# Supplied information

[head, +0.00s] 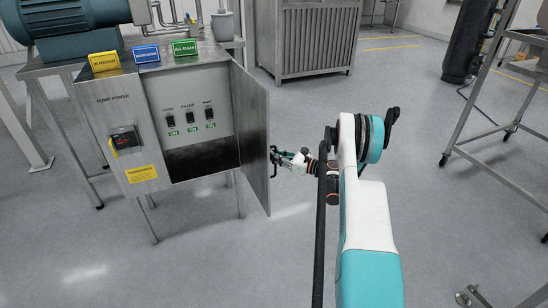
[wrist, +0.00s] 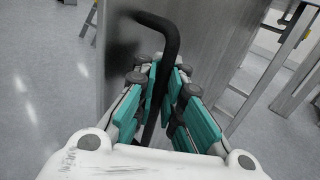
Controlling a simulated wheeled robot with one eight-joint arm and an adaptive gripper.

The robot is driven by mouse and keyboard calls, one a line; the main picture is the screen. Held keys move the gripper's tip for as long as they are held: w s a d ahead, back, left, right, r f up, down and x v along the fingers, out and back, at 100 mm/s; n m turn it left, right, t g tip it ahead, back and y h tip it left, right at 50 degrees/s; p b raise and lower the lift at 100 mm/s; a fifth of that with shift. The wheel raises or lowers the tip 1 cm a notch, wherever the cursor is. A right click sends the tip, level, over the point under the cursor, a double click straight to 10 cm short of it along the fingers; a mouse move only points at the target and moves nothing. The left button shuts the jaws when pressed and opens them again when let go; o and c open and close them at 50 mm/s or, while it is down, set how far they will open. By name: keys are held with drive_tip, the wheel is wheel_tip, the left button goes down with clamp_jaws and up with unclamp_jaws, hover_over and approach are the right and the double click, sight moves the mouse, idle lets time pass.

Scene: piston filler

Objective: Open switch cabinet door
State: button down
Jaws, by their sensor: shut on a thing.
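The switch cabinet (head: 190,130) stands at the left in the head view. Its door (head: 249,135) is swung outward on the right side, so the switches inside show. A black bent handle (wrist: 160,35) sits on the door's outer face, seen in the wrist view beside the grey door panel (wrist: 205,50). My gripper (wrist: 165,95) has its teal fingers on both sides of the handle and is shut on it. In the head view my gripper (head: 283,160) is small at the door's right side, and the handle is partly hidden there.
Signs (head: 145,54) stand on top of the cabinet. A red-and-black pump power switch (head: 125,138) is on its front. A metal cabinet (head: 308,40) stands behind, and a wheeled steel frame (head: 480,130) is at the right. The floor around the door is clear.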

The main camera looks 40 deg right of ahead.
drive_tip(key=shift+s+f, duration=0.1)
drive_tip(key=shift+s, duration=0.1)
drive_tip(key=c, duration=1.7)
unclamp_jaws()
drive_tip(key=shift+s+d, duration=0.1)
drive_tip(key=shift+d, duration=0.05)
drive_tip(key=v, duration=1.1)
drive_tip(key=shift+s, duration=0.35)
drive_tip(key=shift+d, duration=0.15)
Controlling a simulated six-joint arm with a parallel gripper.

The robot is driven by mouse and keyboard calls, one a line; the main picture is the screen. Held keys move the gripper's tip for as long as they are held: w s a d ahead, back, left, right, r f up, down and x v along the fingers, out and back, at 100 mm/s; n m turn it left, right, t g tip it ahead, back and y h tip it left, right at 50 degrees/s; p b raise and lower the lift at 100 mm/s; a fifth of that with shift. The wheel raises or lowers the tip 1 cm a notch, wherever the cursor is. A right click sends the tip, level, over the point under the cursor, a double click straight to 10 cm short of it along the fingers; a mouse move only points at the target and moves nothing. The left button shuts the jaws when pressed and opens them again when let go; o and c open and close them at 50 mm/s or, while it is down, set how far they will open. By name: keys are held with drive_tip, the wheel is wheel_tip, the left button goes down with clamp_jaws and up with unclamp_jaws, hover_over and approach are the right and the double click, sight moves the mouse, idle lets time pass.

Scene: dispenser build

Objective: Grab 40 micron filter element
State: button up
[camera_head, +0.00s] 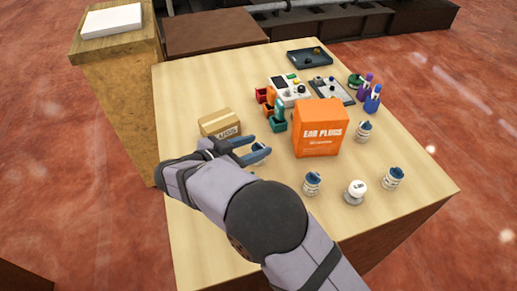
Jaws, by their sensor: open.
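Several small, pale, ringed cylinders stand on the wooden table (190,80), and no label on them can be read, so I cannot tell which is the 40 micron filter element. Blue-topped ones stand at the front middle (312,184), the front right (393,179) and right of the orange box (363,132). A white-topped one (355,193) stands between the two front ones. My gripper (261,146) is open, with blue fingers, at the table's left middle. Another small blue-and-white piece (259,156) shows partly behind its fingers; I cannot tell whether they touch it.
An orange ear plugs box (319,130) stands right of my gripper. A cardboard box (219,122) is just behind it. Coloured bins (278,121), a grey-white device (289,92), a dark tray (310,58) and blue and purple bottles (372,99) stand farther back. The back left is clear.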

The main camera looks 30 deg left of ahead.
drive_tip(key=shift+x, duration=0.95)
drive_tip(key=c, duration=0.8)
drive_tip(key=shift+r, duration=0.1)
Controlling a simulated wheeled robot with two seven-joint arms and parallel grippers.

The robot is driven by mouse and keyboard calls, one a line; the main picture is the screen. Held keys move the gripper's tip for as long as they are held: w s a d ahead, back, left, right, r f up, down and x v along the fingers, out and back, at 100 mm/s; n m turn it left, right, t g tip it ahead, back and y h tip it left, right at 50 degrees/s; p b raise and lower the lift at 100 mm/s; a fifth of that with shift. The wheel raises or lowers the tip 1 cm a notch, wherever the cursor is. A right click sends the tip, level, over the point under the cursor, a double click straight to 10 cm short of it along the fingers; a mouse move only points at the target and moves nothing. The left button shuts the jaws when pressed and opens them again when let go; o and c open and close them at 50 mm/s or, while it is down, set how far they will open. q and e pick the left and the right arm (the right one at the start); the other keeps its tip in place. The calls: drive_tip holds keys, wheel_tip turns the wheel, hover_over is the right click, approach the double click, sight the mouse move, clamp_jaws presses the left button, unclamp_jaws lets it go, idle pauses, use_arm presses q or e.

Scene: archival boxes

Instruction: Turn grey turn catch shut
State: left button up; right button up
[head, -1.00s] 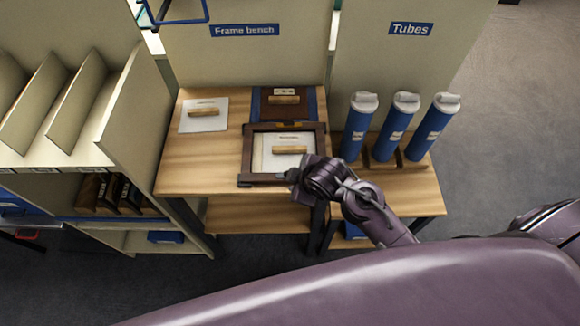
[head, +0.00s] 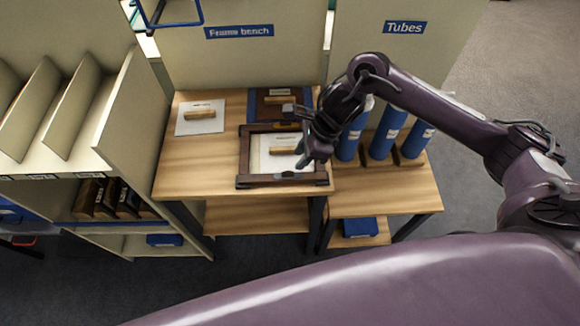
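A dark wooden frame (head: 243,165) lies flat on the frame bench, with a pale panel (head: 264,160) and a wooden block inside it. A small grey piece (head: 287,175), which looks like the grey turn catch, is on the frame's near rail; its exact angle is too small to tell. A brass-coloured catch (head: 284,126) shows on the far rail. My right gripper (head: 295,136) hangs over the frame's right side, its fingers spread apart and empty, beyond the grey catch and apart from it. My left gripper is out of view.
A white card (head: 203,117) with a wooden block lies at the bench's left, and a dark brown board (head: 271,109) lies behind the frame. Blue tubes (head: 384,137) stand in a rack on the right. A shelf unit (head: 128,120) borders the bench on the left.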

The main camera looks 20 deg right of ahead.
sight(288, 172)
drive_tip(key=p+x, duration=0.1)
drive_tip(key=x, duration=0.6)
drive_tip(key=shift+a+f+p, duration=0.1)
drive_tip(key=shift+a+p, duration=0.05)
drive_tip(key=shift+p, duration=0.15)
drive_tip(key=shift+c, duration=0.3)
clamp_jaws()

---

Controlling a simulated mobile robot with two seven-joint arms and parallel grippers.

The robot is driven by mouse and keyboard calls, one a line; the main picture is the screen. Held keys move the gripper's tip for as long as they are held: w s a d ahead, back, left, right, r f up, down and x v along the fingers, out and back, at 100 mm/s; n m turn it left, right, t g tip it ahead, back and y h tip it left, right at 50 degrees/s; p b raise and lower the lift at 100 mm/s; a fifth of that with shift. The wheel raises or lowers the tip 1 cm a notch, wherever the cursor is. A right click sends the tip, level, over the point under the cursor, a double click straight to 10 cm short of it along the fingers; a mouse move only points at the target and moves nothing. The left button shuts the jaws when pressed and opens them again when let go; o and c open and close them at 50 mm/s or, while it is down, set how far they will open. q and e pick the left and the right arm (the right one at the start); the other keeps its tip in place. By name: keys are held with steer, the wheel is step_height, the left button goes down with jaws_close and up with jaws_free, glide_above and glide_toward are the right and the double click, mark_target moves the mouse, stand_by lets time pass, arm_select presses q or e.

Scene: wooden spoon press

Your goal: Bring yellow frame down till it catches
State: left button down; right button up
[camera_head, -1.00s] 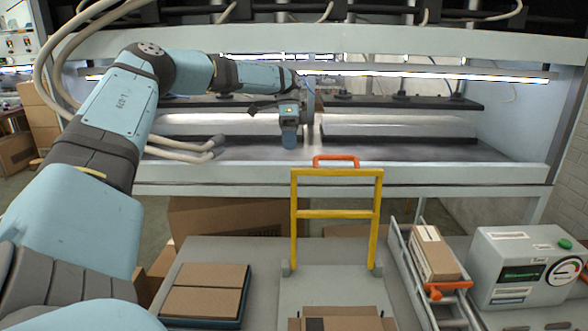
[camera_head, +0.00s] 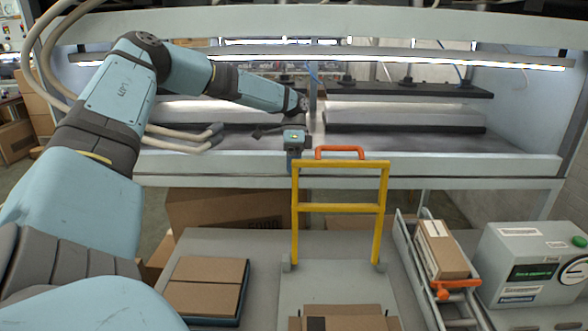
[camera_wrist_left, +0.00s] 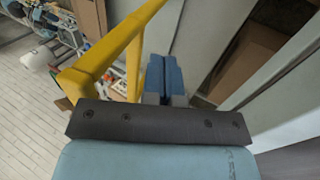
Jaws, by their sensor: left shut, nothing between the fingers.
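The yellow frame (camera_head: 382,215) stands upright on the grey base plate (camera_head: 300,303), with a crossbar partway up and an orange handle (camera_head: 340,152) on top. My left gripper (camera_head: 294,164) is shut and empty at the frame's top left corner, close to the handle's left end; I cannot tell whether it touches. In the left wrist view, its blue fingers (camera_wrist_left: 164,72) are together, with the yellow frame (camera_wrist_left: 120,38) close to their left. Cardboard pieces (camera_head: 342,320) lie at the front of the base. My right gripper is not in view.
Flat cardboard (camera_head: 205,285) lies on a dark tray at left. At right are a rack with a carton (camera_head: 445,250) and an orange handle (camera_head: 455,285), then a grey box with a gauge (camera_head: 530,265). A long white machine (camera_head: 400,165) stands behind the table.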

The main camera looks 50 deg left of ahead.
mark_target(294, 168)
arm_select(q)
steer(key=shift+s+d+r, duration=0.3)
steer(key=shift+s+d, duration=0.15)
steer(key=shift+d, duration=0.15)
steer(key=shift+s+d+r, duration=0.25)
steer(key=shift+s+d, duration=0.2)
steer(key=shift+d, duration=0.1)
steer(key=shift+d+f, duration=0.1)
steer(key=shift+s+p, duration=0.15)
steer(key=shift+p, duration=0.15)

==

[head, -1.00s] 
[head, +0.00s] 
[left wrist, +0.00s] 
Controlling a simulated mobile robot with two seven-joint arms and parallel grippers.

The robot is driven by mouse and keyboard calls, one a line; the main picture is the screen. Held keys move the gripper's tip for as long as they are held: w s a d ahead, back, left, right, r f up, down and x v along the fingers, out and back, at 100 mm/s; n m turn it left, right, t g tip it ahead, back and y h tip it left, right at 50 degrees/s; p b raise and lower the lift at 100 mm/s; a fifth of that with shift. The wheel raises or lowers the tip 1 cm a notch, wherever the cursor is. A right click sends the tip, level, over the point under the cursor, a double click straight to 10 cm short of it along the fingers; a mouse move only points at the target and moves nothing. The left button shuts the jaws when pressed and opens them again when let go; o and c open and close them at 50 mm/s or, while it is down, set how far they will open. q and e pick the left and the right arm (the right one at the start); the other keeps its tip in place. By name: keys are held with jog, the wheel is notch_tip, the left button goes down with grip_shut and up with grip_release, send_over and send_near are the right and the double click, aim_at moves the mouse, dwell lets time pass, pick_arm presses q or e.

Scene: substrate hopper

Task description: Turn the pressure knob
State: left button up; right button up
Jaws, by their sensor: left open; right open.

# Short problem
Count the lines in the entries that hold the word "parallel", and give nothing but the total.

# The completed task
4